Sentinel (HCP Terraform), OPA + conftest, or Checkov policies. Define rules like "all S3 buckets must have encryption" or "no resources without Project tag." Enforce in CI before plan or apply.

46. What's the right CI pipeline for Terraform?

Standard pipeline:

  1. fmt -check - formatting gate
  2. validate - syntax
  3. tflint / tfsec / checkov - security
  4. plan -out=tfplan - diff review
  5. Manual approval gate for prod
  6. apply tfplan - exactly what was reviewed

47. How do you handle multi-account AWS with Terraform?

Provider aliases per account. Assume role into each account from a central CI account:

provider "aws" {
  alias  = "prod"
  region = "us-east-1"
  assume_role { role_arn = "arn:aws:iam::123:role/TerraformDeploy" }
}

State files are typically separated per account. Some teams use Terragrunt to manage the matrix.

48. What's an immutable infrastructure pattern with Terraform?

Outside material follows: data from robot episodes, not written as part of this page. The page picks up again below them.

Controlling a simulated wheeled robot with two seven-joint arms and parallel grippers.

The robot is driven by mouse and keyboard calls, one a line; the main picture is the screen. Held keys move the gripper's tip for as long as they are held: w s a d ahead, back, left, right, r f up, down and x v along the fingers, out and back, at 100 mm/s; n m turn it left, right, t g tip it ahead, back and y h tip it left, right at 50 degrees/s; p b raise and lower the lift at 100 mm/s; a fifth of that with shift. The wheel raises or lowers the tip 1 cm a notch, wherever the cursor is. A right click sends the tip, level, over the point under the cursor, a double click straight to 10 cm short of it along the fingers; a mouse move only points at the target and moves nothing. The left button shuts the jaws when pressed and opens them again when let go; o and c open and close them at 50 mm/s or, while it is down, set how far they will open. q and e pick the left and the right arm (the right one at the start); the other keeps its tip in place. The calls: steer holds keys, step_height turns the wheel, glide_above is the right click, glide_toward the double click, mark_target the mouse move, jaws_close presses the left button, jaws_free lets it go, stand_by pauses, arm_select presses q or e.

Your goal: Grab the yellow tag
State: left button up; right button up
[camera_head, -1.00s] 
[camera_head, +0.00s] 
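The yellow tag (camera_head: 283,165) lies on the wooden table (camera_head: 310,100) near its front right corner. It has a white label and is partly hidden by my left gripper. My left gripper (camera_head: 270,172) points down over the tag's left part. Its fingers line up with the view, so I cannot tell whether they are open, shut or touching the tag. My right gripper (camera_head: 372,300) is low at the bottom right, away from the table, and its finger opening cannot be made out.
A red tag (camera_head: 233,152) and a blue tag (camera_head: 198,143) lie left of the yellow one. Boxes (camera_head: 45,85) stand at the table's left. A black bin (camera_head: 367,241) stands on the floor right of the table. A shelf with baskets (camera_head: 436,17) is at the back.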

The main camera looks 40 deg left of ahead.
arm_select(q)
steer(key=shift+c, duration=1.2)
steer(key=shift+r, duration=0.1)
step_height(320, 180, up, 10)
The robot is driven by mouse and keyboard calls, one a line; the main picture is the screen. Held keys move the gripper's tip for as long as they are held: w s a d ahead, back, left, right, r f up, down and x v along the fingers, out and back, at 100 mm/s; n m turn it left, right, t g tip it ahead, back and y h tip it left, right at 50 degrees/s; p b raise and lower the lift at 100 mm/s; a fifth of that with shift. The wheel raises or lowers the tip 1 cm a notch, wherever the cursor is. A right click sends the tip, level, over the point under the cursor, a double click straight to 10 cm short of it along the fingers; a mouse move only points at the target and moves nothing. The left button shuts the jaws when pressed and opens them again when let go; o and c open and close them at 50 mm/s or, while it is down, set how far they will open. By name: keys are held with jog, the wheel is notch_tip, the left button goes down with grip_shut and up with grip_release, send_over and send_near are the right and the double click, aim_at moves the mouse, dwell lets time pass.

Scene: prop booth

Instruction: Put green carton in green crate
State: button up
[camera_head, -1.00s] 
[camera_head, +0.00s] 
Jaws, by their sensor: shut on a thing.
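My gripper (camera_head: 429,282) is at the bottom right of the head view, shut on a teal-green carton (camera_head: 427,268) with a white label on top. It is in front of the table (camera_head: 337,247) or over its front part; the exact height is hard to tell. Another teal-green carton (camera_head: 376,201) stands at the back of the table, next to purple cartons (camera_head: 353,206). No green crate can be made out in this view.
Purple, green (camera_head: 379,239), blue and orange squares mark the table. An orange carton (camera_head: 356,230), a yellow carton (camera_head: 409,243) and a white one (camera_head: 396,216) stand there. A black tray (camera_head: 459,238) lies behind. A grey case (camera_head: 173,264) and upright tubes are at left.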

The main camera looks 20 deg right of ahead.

Servers are never modified in place - always replaced. Build an AMI with Packer, reference it by ID in Terraform, replace the launch template / ASG when the AMI updates. Combined with create_before_destroy, you get zero-downtime rolling deploys.

49. How do you debug a failing apply?

TF_LOG=DEBUG terraform apply 2>&1 | tee tf.log. Read provider error messages carefully - they usually point at the exact API response. For Error: Provider produced inconsistent final plan, you've hit a provider bug; pin the version and check the issue tracker.

50. What's the biggest mistake you've seen in real Terraform codebases?

The same one everywhere: a single root module managing prod, staging, and dev with conditionals, with a state file in someone's home directory or a public S3 bucket, no locking, and a 90-minute plan that nobody reads. Fix that pattern and you've fixed 70% of Terraform problems.


Final thoughts

Terraform interviews in 2026 are less about "do you know HCL syntax" and more about "have you operated this in anger." Be ready to talk about state corruption recovery, blast radius, drift, and how you would split up a monorepo of 800 resources without breaking apply times.

The candidates who get hired are the ones who can describe the failure modes, not just the happy path.